L’arrivo di Black Panther è stato un percorso naturale. La vittima si rialza, si fa protettore, padrone del suo destino. L’epica muta in tragedia. Chadwick Boseman, il Black Panther originale, è morto due anni fa. L’idea è di trasportare ciò che è successo all’interno del sequel Black Panther: Wakanda Forever, senza “sostituire l’attore”. Tutto è narrazione, nasce una stirpe, fondata sulla memoria, come era successo anche in Fast & Furious 7 con Paul Walker. Il finale, con le strade che si dividono, ha segnato l’immaginario di molti.
In Black Panther: Wakanda Forever i toni sono esplicitamente politici. Si parla di integrazione, di sfruttamento dell’Africa, di appartenenza alla propria terra e di identità dilaniate. E si prosegue con la riflessione sul “corpo”, quello del sovrano che non c’è più. Non lo vediamo mai, vive il ricordo, l’elemento sentimentale che si fonde con quello celebrativo. Si passa dalle ferite in vista, dai muscoli che si tendono, a qualcosa di più interiore, forse anche cerebrale, che trova la sua concretezza in una bara.
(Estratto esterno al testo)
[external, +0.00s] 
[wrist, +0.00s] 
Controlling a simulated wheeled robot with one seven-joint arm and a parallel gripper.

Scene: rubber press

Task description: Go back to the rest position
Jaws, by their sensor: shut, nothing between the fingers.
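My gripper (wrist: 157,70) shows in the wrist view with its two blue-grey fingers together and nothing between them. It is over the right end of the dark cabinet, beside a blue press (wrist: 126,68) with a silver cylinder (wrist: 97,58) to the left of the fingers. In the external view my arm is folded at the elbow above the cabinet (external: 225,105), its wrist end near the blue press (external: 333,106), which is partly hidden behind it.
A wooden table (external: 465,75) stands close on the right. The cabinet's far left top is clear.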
È interessante come nell’epoca in cui tutto è post e in evidenza, si decida di nascondere, di rendere l’immagine misteriosa e di non svelarla. Marketing o intuizione narrativa? Forse entrambe.
Però in un’avventura Marvel, in cui tutto è sempre sotto i riflettori e ipertrofico, come impone il genere, si tratta di un’inversione di rotta. Poi forse l’andamento da comizio e il politicamente corretto potevano essere limati, ma il background dei personaggi è solido, accompagnato da una colonna sonora dirompente. Dalla terra si passa all’acqua, come sarà per il franchise di Avatar (sempre di casa Disney), i colori si accendono per poi spegnersi nella tonalità della notte. Con tutte le sue imperfezioni, il ruggito della Pantera Nera risuona potente, a Wakanda e non solo.